Wilt Chamberlain's next enduring stamp on basketball is likely to come on the upper right-hand corner of an envelope.
Wilt the Stilt could become Wilt the Stamp if a grassroots effort to get the Hall of Famer and the only NBA player to score 100 points in a game on a commemorative U.S postage stamp is approved by postal officials.
Chamberlain's image on a stamp might be the only way the 7-foot-1 basketball icon could ever be cut down to size.
"I'd be very proud if that happens and I'm sure he would be, too, if he was alive," said Selina Gross, Chamberlain's sister. "I think he'd be very honored. He probably wouldn't believe this could happen to him."
The cause was started by sports writer Donald Hunt of The Philadelphia Tribune, a 123-year-old newspaper that primarily targets the black community. Hunt, who recalled as a child watching in person Chamberlain play for the 76ers against Oscar Robertson and the Cincinnati Royals, believes "The Big Dipper" has the credentials to join Jackie Robinson, Babe Ruth, Joe Louis and Jesse Owens among the sports legends with their own stamps.
"People should remember the great ones," Hunt wrote for a Feb. 15 story. "They don't come any bigger or better than Wilt Chamberlain."

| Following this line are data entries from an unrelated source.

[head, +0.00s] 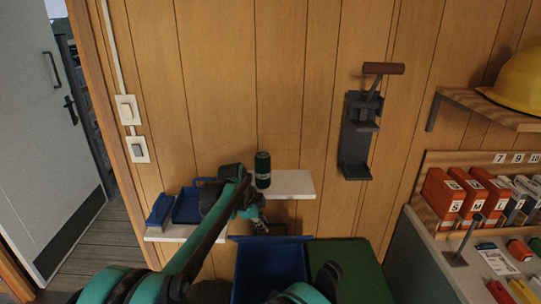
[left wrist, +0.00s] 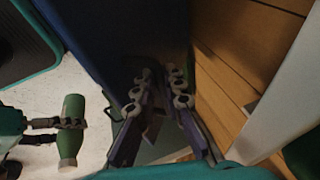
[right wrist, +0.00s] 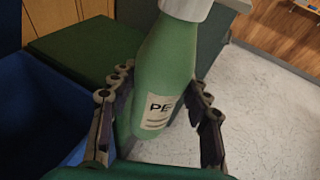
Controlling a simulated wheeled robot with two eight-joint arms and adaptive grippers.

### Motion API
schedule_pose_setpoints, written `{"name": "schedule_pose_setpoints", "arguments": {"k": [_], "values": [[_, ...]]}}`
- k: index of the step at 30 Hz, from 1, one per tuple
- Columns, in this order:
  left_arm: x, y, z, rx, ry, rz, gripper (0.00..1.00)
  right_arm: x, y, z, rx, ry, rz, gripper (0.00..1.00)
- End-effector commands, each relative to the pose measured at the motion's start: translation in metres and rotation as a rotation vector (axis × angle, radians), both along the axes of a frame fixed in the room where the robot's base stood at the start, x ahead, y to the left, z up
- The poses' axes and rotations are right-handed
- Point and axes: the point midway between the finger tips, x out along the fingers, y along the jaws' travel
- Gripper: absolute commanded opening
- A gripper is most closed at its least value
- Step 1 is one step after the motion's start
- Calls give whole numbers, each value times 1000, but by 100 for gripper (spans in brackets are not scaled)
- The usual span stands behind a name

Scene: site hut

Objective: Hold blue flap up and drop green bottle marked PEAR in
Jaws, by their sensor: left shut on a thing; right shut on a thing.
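The blue flap (head: 270,262) stands raised at the bottom middle of the head view. My left gripper (head: 260,224) is at its top edge; in the left wrist view its fingers (left wrist: 160,115) are shut on the dark blue panel (left wrist: 115,45). The green bottle (right wrist: 165,75) has a white cap and a label reading "PE", the rest turned out of sight. My right gripper (right wrist: 155,115) is shut around it, beside the blue bin (right wrist: 40,115). The bottle (left wrist: 72,128) also shows in the left wrist view, above the pale floor. The head view does not show it.
A green box top (head: 350,268) is right of the blue flap. A dark green can (head: 263,170) stands on a white wall shelf (head: 293,184) behind my left arm. A wall-mounted press (head: 360,135) and a bench with red boxes (head: 443,192) are to the right.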

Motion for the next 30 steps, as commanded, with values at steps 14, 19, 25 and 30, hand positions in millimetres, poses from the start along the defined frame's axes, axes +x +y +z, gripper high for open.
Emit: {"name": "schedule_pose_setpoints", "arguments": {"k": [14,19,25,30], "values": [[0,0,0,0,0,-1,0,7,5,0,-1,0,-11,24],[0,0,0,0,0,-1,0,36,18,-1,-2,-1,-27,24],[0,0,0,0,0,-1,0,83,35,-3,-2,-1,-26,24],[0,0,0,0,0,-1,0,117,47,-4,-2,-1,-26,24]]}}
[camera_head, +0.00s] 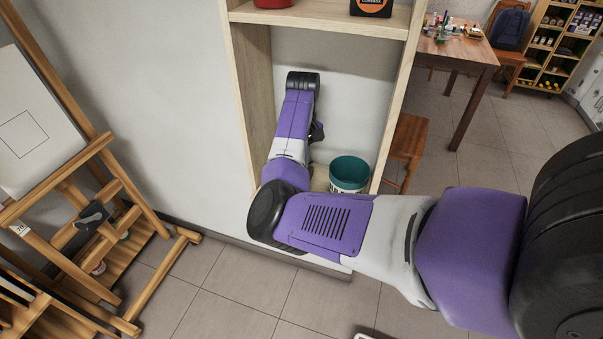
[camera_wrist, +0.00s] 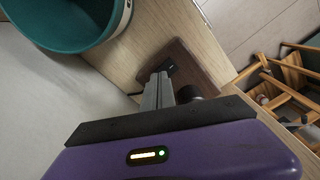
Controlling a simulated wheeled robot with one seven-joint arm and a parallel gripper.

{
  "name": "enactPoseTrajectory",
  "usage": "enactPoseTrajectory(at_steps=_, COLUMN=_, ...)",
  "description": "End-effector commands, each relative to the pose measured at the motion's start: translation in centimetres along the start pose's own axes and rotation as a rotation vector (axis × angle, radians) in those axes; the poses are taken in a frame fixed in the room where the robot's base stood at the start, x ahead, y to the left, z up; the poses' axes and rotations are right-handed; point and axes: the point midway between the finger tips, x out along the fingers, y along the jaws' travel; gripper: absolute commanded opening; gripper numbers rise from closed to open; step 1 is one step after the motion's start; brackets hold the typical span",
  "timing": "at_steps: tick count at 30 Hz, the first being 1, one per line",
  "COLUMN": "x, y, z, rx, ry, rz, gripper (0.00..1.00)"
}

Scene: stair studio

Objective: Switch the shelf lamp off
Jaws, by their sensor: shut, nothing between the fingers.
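In the wrist view, a brown wooden block (camera_wrist: 201,72) with a small black piece (camera_wrist: 168,66) on its face lies against the shelf board; it looks like the lamp's base and switch, but I cannot be sure. No lamp shade or bulb shows, so I cannot tell whether the lamp is lit. My gripper (camera_wrist: 162,80) is shut and empty, its tips right by the black piece; touching or just apart, I cannot tell.
A teal pot (camera_head: 349,172) stands in the shelf (camera_head: 240,110), close beside my gripper in the wrist view (camera_wrist: 75,25). A wooden easel (camera_head: 100,160) is at left. A table (camera_head: 455,45) and a stool (camera_head: 410,140) stand to the right.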

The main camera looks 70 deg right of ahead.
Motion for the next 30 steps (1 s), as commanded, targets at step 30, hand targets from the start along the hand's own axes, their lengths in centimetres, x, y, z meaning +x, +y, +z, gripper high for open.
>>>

Hunt said has already received support from Chamberlain fans and former teammates and opponents, and hoped the stamp would be issued during Black History Month or possibly the anniversary of Chamberlain's 100-point game on March 2, 1962 against the New York Knicks in Hershey, Pa.
"I don't think a lot of kids today know how great he was," Hunt said. "It's good to know the history of the game and Wilt's a big part of the history."
Chamberlain starred in the NBA from 1959 through 1973, when he played for the Philadelphia (later the San Francisco) Warriors, 76ers and Lakers.
The 31,419 points Chamberlain scored during his career stood as a record until Kareem Abdul-Jabbar broke it in 1984. Chamberlain, who never fouled out in 1,205 regular-season and playoff games, also holds the rebounding record with 23,924.
The best way for Chamberlain, who died in 1999, to earn a sticky square is for supporters to write letters to the Citizens' Stamp Advisory Committee. The committee reviews proposals four times a year and passes their recommendations on to the postmaster general. The earliest Chamberlain could appear on a stamp is 2010, said Roy Betts, a U.S. postal service spokesman.
"It would be hard not to pay attention if you generate the volume advocating this particular subject," Betts said.